==== DATA FOR THIS TASK
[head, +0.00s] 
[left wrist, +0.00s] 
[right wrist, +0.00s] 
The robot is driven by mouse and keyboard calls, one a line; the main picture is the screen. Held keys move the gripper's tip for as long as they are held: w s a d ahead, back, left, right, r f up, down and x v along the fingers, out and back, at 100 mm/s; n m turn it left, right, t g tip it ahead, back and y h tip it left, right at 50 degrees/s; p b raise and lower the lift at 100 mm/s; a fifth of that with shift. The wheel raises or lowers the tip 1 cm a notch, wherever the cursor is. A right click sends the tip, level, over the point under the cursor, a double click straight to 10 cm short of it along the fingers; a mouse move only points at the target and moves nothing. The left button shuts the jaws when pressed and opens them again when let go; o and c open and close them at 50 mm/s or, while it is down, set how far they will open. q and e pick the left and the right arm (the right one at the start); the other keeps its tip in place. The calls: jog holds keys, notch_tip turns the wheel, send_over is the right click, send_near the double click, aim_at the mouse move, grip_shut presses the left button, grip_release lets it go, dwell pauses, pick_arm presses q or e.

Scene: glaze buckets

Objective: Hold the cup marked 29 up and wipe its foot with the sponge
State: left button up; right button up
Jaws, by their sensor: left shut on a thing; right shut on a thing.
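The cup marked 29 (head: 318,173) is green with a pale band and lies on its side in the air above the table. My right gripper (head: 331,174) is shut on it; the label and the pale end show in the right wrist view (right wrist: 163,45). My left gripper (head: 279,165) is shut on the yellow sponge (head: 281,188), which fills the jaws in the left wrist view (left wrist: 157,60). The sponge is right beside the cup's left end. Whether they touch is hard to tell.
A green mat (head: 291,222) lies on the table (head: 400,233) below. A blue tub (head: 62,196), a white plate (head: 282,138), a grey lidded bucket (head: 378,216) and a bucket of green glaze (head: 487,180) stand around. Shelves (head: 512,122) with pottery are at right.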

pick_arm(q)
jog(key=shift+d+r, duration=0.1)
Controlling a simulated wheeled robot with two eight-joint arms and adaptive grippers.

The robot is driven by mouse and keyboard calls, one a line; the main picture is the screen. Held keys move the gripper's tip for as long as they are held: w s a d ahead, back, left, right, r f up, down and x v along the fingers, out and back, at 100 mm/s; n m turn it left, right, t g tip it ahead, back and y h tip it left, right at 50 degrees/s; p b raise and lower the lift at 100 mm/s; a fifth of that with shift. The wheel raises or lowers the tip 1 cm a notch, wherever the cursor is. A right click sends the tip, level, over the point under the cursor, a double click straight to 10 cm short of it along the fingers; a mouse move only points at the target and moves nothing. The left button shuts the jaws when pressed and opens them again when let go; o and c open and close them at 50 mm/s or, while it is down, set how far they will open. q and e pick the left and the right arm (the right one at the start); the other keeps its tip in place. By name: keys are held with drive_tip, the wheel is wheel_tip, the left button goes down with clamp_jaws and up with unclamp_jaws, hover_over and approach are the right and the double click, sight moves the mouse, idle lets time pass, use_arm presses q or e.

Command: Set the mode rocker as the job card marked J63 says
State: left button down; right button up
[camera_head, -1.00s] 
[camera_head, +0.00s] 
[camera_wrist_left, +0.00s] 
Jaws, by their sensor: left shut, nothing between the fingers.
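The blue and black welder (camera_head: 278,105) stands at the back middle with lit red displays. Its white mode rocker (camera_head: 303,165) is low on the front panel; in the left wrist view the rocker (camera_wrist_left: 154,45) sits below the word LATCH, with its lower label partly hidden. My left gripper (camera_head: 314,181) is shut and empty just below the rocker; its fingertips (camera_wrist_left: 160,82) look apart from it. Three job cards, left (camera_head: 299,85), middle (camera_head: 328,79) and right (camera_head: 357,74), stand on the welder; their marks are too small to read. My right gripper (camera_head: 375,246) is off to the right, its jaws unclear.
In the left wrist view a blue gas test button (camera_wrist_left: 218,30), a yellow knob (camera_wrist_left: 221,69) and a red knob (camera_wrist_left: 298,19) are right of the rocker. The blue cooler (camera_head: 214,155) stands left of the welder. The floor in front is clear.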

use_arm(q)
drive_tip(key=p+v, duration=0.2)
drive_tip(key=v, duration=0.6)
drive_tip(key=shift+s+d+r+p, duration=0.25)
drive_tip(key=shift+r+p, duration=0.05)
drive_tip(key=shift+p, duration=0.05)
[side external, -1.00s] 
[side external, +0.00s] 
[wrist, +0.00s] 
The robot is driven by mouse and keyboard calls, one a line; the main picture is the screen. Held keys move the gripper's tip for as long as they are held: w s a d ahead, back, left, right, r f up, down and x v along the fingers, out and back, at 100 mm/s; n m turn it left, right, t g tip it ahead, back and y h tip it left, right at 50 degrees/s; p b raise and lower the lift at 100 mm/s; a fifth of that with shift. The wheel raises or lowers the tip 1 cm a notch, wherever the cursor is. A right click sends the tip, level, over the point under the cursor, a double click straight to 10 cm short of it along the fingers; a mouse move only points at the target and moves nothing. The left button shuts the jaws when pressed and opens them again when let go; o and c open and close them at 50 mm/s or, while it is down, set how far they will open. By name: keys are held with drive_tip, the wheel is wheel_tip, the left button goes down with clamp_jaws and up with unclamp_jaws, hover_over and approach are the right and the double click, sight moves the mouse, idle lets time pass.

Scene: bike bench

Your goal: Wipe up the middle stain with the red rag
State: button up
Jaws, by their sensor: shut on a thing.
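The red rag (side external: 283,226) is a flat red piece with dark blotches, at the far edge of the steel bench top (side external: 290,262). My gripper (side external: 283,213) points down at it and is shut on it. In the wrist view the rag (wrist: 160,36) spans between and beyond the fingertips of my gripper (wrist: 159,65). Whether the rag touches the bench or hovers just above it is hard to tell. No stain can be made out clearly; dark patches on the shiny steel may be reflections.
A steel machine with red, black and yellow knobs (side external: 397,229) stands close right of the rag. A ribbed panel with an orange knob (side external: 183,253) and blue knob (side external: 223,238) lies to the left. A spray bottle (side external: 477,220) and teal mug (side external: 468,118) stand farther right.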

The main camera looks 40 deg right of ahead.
========
▶ [STATED EXERCISE]
What is the number of lines that contain "Scene"? Reply with that number alone.

▶ [WORKED ANSWER]
2